The ES 14 is a reasonably large stand-mounted loudspeaker with a handsome aspect ratio. Though the top two-thirds of its front baffle is made from ½" MDF, the front plates of the drive-units are square/rectangular castings that occupy the full baffle width. When each is fixed in position with four Allen-head bolts, which screw into captive T-nuts, the result is a strong metal/wood sandwich. In addition, because the driver front plates are rabbeted, the result is a flush acoustic environment for the drive-units, optimizing their dispersion. The rest of the cabinet appears to be made from ¾" MDF, veneered on the inside surfaces as well as the outer ones, while bracing is provided by a horizontal aluminum rod that holds the sidewalls under tension. Urethane foam partly fills the inner cavity.

Both of the 14's drive-units are manufactured by Epos. Prominent on the front baffle is a 1" aluminum-dome tweeter, protected from prying two-year-old fingers by a wire mesh and mounted vertically in-line above a plastic-cone woofer. Rather than a dustcap, the latter features a stationary "phase plug" attached to the magnet pole-piece. The woofer is also unusual in that it uses a 17mm-long magnet gap and a 5mm coil, as opposed to the normal system in which a coil perhaps 12-14mm long works in a 6mm gap. This gives superior linearity/lower distortion because the coil is always driven by a more nearly constant magnetic field. In addition, the fact that the coil is totally enclosed by a large amount of steel endows the drive-unit with good thermal stability, leading to good power handling and dynamic range capability.

The downside—there's always a downside—is that it makes for an expensive woofer. The magnet has to be physically much larger and heavier than normal for the same amount of drive, which is proportional to the magnetic flux multiplied by the length of the coil. The woofer uses an inverted half-roll surround and is reflex-loaded via a large port on the speaker's rear, 2.7" (70mm) in diameter and about 8" long. The port can be filled with a cylinder of polyurethane foam to convert the ES 14's bass alignment to an overdamped sealed-box, if room acoustics or personal taste make that a desirable choice.

There isn't a grille. The crossover is also unusual in that there almost isn't one! The woofer is connected directly to the input terminals; the tweeter has a series capacitor—a 2.4µF non-polarized electrolytic type—stuck to its magnet, and that's it. Robin Marshall believes in using a minimal crossover to maximize dynamic range and retrieval of detail. He also states that if you can spread the transition between the two drive-units over a larger part of the bandwidth than normal by using gentle-slope crossover filters, you can achieve a controlled off-axis dispersion across the band. However, this means that the bass driver has to be designed to have a natural roll-out slope to complement the tweeter's first-order high-pass action. And that's not something speaker designers who buy off-the-shelf parts have the luxury of doing.

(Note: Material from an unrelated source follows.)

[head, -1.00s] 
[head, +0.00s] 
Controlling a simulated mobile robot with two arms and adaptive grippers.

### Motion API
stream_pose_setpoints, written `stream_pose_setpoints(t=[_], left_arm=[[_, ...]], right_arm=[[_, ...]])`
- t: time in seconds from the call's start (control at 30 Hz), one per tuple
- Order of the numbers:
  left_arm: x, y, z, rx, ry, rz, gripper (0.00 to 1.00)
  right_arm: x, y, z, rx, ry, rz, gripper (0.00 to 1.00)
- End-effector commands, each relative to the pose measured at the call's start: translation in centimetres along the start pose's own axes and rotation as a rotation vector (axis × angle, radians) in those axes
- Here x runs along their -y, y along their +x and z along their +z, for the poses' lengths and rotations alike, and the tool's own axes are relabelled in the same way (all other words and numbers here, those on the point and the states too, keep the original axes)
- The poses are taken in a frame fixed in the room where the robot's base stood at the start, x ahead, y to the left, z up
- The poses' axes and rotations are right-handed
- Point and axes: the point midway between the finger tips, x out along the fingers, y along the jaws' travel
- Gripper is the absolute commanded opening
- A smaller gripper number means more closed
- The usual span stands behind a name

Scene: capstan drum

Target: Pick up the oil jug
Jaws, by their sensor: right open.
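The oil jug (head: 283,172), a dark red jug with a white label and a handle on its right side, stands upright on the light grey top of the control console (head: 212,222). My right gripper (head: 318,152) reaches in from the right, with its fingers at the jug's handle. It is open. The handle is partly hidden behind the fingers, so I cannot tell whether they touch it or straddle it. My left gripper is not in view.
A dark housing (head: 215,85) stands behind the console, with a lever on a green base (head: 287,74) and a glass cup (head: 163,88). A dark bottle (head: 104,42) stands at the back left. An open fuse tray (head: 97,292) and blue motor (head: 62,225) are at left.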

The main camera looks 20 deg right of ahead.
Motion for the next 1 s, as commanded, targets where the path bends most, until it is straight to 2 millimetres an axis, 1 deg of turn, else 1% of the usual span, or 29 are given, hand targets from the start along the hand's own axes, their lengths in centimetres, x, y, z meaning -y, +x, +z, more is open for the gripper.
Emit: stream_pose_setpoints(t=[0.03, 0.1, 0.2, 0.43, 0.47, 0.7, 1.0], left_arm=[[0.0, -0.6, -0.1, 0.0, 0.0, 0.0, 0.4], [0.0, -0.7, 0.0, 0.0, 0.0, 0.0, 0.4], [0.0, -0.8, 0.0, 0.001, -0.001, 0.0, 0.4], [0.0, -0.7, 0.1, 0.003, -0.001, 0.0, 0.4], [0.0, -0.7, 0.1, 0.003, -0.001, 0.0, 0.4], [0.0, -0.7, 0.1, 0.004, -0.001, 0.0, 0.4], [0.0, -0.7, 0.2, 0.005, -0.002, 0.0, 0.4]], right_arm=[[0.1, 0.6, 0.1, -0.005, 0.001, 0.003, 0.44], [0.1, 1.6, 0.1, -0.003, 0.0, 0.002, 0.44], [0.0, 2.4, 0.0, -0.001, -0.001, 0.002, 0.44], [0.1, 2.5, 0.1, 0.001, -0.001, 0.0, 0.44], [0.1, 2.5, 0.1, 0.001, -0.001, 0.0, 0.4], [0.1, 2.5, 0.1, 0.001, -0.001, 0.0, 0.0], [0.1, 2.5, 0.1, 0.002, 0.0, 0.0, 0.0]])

Internal wiring is good-quality multistrand, and the drive-unit joints are soldered. Electrical connection is via two pairs of 4mm sockets that take banana plugs—optimally, the British spring-loaded ones. All in all, the ES 14 is very well engineered for what is a relatively affordable loudspeaker.



Footnote 1: Stereophile, Vol.11 No.6, p.117, and Vol.13 No.1, p.73, respectively.